=== WHAT IS REQUIRED ===
Without the pictures, please reproduce only the lines from the one with "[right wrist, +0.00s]" through the one with "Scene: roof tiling", both included.

=== Rows from a dataset ===

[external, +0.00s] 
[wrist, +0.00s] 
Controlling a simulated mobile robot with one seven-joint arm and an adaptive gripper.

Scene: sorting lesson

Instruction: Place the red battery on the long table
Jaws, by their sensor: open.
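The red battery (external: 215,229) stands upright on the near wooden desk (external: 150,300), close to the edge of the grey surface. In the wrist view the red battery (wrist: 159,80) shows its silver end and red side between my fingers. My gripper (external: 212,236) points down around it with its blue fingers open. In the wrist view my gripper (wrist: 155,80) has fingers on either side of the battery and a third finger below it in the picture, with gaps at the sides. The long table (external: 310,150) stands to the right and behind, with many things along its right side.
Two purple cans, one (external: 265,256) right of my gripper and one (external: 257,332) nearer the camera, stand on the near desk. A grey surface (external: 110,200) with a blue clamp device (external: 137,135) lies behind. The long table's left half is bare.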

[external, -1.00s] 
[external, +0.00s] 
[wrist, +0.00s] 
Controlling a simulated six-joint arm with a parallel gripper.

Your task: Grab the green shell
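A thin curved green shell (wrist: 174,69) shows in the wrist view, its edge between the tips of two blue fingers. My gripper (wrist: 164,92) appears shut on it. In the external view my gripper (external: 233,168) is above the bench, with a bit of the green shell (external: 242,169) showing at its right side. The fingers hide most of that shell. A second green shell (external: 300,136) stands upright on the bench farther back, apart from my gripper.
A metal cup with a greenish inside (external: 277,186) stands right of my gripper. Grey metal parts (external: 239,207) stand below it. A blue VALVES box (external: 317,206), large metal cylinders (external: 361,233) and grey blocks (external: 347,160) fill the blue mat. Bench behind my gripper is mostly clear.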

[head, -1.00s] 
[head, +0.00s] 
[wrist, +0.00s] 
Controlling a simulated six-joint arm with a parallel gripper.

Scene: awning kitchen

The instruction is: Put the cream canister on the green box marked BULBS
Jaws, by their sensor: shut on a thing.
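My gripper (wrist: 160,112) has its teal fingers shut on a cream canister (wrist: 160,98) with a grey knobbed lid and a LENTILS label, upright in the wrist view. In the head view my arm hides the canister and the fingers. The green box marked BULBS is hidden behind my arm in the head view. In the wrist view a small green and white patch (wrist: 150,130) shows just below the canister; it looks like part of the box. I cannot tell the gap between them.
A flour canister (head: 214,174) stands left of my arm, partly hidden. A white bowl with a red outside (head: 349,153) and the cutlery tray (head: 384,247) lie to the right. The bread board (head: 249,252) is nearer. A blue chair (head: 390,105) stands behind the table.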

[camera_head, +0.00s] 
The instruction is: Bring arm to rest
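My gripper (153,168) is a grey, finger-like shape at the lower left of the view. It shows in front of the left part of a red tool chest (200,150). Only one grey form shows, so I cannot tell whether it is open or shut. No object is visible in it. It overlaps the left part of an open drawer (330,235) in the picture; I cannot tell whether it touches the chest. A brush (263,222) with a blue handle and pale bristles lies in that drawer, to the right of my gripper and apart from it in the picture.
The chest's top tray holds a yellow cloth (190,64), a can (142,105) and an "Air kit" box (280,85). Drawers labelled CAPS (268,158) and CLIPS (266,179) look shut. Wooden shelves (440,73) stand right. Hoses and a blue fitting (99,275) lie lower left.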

* * *

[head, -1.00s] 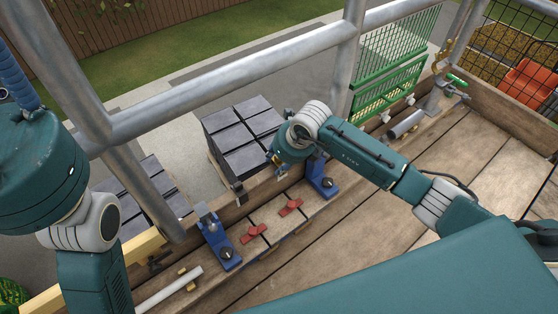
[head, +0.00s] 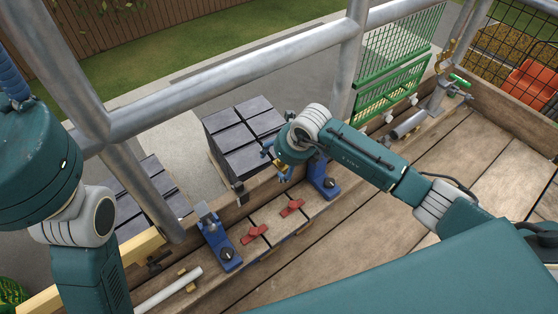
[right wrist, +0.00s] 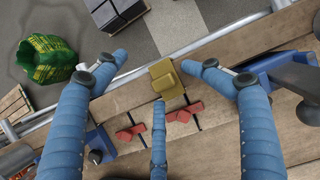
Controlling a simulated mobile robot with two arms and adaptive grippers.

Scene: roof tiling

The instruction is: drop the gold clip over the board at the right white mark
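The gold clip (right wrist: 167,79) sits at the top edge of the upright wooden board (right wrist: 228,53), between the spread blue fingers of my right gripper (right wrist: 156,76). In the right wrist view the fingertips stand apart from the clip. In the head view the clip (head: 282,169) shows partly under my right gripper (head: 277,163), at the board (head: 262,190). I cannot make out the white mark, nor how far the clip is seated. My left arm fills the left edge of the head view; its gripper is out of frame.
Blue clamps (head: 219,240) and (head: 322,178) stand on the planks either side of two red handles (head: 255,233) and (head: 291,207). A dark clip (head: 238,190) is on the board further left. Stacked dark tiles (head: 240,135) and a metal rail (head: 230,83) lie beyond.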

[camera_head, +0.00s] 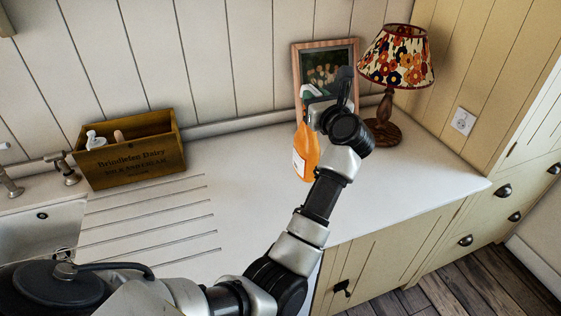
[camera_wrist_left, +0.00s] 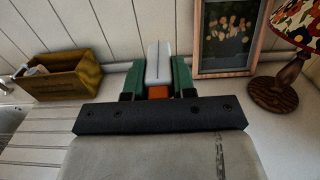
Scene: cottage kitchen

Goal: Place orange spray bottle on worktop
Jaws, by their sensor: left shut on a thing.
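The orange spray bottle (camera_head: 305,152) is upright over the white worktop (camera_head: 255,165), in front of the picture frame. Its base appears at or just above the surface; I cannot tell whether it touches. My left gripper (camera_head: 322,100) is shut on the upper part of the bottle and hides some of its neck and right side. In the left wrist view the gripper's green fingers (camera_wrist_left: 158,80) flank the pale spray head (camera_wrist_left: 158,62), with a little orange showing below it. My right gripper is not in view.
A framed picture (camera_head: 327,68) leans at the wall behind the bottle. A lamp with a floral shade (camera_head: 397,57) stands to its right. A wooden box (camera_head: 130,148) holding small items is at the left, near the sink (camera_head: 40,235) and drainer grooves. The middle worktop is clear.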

=== ANSWER TO THE PROBLEM ===
[right wrist, +0.00s] 
Controlling a simulated mobile robot with two arms and adaptive grippers.

Scene: roof tiling

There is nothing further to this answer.